[Dataset rows]

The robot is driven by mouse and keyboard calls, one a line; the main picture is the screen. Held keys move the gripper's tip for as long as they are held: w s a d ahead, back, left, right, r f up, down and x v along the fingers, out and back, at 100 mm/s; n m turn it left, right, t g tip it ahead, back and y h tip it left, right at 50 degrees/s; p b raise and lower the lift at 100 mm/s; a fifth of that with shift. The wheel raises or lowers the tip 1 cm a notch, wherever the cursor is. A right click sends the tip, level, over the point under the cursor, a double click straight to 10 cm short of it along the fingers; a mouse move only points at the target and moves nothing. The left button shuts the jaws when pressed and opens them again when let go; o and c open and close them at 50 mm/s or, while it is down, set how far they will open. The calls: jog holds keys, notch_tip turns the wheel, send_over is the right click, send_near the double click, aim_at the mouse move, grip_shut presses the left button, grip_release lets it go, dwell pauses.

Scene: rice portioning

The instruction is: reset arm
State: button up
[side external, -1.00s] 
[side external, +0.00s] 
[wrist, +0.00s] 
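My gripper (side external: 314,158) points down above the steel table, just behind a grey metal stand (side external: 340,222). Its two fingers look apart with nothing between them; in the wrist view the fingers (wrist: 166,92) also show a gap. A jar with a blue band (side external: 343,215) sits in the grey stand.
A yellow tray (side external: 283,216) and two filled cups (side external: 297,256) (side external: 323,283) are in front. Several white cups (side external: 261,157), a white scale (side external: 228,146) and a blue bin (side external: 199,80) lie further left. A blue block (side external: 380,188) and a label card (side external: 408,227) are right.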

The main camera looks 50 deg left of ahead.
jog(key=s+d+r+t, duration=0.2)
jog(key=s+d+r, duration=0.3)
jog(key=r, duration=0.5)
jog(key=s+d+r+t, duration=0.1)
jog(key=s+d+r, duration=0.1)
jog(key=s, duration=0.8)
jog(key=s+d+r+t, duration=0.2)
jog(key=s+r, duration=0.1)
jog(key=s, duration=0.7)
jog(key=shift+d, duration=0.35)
--
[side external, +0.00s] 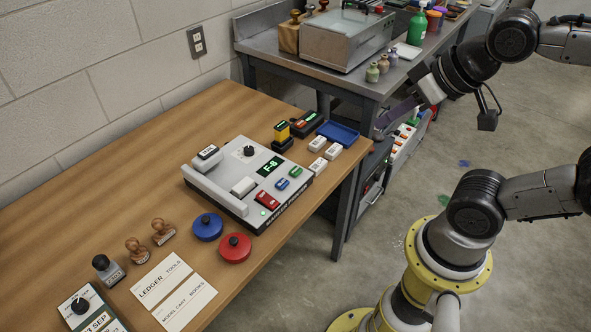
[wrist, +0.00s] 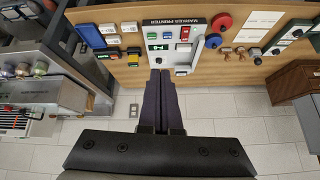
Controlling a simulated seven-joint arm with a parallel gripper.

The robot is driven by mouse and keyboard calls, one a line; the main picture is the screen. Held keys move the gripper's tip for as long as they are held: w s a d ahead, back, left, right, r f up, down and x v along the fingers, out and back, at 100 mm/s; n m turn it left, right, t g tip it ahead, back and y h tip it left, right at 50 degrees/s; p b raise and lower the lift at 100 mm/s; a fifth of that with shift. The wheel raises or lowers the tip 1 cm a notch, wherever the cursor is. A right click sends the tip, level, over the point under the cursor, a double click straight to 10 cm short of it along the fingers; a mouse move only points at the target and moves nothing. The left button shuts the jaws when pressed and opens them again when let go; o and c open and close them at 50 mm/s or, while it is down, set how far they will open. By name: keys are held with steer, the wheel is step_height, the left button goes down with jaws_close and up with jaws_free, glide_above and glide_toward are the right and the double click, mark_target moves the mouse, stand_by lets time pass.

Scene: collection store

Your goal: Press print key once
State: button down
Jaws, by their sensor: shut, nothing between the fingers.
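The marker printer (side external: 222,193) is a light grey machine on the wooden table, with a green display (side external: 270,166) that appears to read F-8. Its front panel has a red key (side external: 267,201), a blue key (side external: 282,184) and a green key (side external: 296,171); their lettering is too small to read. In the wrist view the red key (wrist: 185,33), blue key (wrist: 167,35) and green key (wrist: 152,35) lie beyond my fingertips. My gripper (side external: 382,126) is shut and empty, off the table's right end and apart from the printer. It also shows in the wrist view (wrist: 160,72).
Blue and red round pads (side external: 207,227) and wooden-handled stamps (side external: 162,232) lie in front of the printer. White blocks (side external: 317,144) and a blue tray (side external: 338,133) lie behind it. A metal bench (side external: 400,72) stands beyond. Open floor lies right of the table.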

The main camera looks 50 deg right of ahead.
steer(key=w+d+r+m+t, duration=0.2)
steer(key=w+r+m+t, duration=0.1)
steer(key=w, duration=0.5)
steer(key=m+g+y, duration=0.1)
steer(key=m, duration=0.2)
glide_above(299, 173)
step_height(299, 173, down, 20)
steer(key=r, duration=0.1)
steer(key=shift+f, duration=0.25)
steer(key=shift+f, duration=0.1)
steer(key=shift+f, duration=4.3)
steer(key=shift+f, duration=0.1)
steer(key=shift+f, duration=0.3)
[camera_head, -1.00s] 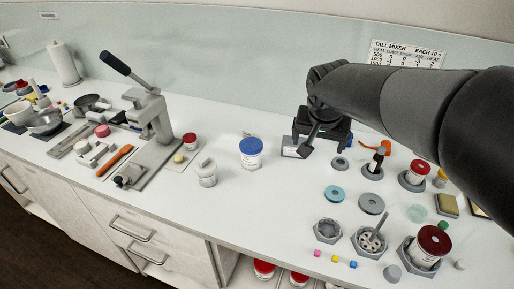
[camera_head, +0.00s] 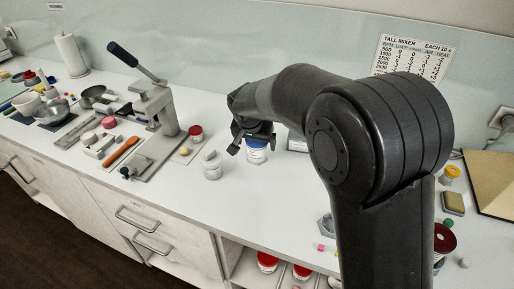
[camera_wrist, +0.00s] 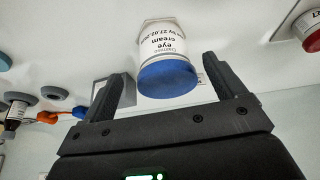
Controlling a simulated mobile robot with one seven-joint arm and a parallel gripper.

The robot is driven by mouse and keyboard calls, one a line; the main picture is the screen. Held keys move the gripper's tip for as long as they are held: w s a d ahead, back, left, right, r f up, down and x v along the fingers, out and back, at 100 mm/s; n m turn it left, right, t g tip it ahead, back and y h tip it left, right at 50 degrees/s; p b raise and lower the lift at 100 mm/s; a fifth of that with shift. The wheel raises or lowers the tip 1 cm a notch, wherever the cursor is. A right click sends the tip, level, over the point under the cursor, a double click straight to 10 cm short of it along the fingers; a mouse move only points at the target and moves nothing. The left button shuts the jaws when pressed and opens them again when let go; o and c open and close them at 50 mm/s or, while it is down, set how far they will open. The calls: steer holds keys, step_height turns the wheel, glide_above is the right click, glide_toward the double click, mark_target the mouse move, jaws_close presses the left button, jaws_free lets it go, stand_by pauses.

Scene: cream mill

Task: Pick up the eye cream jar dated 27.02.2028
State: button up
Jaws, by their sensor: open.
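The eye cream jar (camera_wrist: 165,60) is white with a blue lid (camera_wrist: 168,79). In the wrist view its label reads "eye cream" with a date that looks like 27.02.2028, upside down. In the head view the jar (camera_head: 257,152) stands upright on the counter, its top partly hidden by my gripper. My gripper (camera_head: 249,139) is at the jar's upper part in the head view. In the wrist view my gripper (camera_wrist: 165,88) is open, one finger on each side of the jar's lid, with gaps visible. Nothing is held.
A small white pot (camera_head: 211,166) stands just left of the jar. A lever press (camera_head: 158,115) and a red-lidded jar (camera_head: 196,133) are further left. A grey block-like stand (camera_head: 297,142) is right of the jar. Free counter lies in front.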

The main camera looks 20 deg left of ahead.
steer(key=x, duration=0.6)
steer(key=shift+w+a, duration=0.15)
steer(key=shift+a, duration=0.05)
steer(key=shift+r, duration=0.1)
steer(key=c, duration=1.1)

▶ TASK DETAILS
Copy out every line from the material above in which the word "seven" appears.

▶ WRITTEN REPLY
Controlling a simulated seven-joint arm with a parallel gripper.
Controlling a simulated mobile robot with one seven-joint arm and a parallel gripper.

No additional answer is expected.